I first noticed it when I was making broadcast recordings for the Public Radio affiliate locally. Sometimes, between the first night’s concert and the second night’s event, the weather would change dramatically.

Even though the concert hall was closed off and supposedly free of climate differences, the reality was that if one night the air was fairly dry and the next night it was more humid (perhaps a low-pressure weather front had moved in), there was a noticeable difference in recorded sound quality.

Now, it’s important to note that my condenser microphones were hung in the same place overnight, and had not been disturbed in any way. Recording levels were untouched for each piece. The exact same program and the exact same orchestra would be on stage in the exact same place.

When the air in the concert hall was relatively dry, the sound was always a bit on the dead side. When the hall was relatively more humid, the sound was more extended and lively.

The attenuation of sound in air is affected by the relative humidity (RH). Dry air absorbs far more acoustical energy than does moist air. This is because moist air is less dense than dry air (water vapor weighs less than air)!

The velocity of air is at a minimum at a relative humidity (RH) of about 14%; then it rises. Above about 30% RH, the velocity increases linearly with increasing moisture content.

Furthermore, it’s been documented that in concert halls, low RH results in reduced high frequency reverberation time.

So what does all that mean?

It means that you may get a more lively sound with RH at or above 25-30% in your home. Because I have very dry heat, I find that the liberal use of a mister in my listening room helps a great deal. Do I actually hear the difference? I think so, but it could be that the room is simply more comfortable. So I enjoy the system more.

Whatever the reason, I use a 24-ounce handheld mister bottle in the winter in the dry heat. I even use it in the summer occasionally. I mist the plants and some other objects in the room that will absorb the mist. I spray a fine mist into the air, being careful NOT to spray in the direction of my electronics and especially my power amplifiers.

By the way, I mentioned that I hadn’t thought of it for stereo playback. George Cardas first suggested the idea to me for playback systems at a show demo.

FWIW – I used it at two big shows – one was the Stereophile HE Show in San Francisco in the fall, and another was at CES in the dead of winter at Las Vegas. Both times we won Best Sound at Show comments by many, including in print by TAS Editor Robert Harley.

I misted the room between demos (every thirty minutes). Was the mister the secret ingredient? I don’t know. I do know we had lines of folks waiting to listen. And that we got applause at the end of the demos.

Why not try it and see for yourself?

Of course, I can’t guarantee how much applause you’ll get.

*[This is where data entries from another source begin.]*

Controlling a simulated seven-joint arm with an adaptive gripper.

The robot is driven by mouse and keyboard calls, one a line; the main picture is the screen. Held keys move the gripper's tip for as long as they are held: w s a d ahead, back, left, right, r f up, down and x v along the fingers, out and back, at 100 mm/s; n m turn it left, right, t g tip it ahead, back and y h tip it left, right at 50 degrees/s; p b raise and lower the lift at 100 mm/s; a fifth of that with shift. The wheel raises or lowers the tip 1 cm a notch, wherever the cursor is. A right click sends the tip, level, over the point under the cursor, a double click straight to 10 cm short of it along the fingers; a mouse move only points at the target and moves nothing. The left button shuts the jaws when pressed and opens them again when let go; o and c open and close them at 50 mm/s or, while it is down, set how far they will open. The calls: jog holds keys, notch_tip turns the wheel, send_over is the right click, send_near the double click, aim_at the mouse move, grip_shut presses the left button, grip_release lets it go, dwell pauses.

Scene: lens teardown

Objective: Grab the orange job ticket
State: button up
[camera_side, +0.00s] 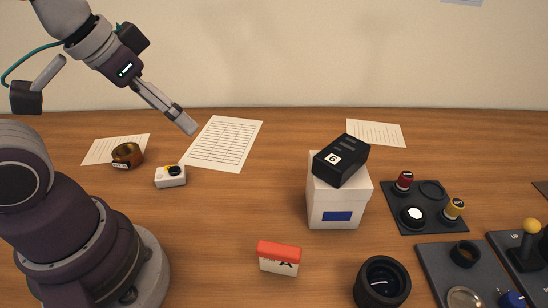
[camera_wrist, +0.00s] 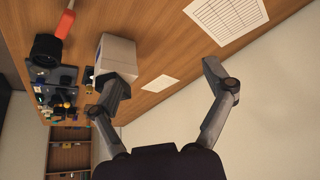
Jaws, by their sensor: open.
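The orange job ticket (camera_side: 279,250) is a small upright block in the side view, with an orange top band and a white lower part bearing a dark letter. It stands on the front middle of the wooden table, left of a black cylinder. In the wrist view an orange thing (camera_wrist: 64,24) at the upper left looks like the ticket, partly cut off. My gripper (camera_side: 186,122) is raised at the upper left of the side view, well behind and left of the ticket. In the wrist view its two fingers (camera_wrist: 164,84) are spread with nothing between them.
A white box (camera_side: 336,204) carries a tilted black box (camera_side: 341,160) marked 6, behind and right of the ticket. The black cylinder (camera_side: 382,283) stands close by. A small white device (camera_side: 170,177), a brown ring (camera_side: 127,156) and a printed sheet (camera_side: 224,143) lie left. Dark trays (camera_side: 416,192) fill the right.

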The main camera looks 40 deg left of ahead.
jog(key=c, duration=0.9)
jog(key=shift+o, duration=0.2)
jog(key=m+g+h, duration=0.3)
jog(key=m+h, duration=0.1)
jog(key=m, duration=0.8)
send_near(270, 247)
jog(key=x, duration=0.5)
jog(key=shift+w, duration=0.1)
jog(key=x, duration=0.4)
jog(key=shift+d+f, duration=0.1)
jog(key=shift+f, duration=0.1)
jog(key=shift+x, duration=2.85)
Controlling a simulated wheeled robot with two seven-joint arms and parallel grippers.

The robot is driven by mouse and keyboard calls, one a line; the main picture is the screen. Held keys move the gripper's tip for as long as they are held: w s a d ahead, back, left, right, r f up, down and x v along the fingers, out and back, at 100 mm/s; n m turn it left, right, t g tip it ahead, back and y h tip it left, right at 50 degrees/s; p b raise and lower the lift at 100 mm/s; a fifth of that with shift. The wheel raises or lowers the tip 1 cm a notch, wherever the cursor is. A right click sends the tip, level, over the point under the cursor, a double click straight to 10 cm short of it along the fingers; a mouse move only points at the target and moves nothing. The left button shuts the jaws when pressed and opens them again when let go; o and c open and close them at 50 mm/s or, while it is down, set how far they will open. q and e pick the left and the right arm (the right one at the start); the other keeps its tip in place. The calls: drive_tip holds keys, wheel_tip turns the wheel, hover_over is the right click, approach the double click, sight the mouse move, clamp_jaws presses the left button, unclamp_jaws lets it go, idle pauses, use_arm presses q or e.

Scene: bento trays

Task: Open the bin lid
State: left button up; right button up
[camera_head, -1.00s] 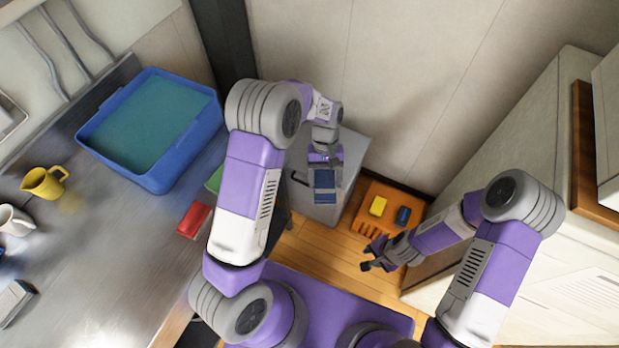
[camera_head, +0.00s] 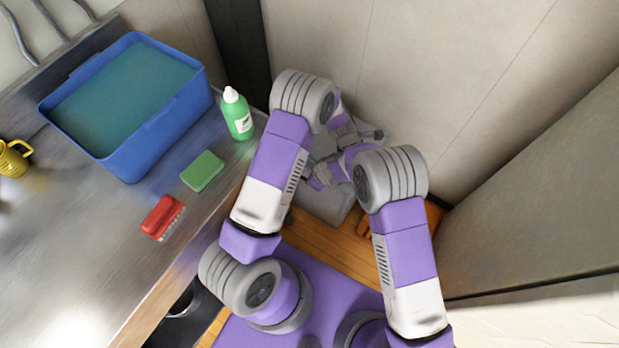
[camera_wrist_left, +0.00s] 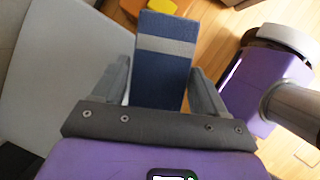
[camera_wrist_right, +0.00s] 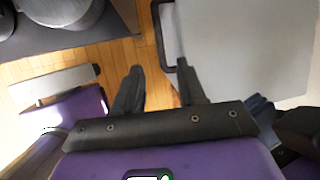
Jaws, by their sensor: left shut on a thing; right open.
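The grey bin (camera_head: 325,205) stands on the floor by the wall, largely hidden by my arms in the head view. Its flat lid (camera_wrist_right: 250,60) fills the upper right of the right wrist view, with a dark loop handle (camera_wrist_right: 158,30) at its edge. The lid looks closed. My right gripper (camera_wrist_right: 159,85) is open and empty, with one fingertip at the lid's edge close to the handle. I cannot tell if they touch. My left gripper (camera_wrist_left: 162,82) is shut on a blue block with a grey band (camera_wrist_left: 165,75), held beside the bin.
The counter at left holds a blue tub (camera_head: 135,165), a green bottle (camera_head: 238,120), a green sponge (camera_head: 202,171), a red brush (camera_head: 160,215) and a yellow mug (camera_head: 12,160). An orange crate (camera_head: 436,212) is mostly hidden behind my right arm. A cabinet bounds the right side.

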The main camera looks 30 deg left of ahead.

Why single-ended amplifiers can sound so good It’s not because of magic dust. Or even tube sound. In fact, a single-ended amplifier can be solid state.

It’s primarily due to the fact that a single ended amp doesn’t deconstruct the musical signal and then have to reconstruct it at the outputs. This “tearing apart” of the musical info into positive and negative waveforms is very tricky. Putting it all back together again is very tricky. So it’s exponentially tricky.

A single ended amplifier keeps the waveform intact, from input to output. As usual, simpler is often better, or at least, pretty interesting.

Why single-ended amplifiers can sound so bad Most single-ended amplifiers end up having a fairly high output impedance (especially vacuum-tube SE amps). I’m not going into the technical aspects of it here. What counts is the audible result.

Loudspeakers generally have a widely varying impedance at various frequencies. An amp with a higher output impedance will deliver varying amounts of power at varying frequencies as the impedance of the speaker at those frequencies changes. Simply said, the loudspeaker you selected for its smooth frequency response no longer is so smooth.

And if you auditioned that loudspeaker with a single-ended amp, it may still be subject to significant frequency response fluctuations if the amp is different in design than the one you heard on your speakers. The same can be said if the demo used a tube amp with one set of output taps (say, 4 ohms) and you use another, (say, 16 ohms). The overall tonal balance of the system will be shifted at various frequencies in ways that almost seem to be unpredictable.

The higher output impedance of a SE tube amplifier means that its damping factor will be lower than that of other push/pull tube amps, and considerably lower than transistor amps. Lower damping factor can generally be attributed to less bass control.

However, you may find that the directness and the intimacy of a single-ended amp outweighs the colorations of its uneven frequency response and less bass control.

I confess to having been beguiled by that sound from time-to-time when the SE amplifier was paired with an appropriate loudspeaker.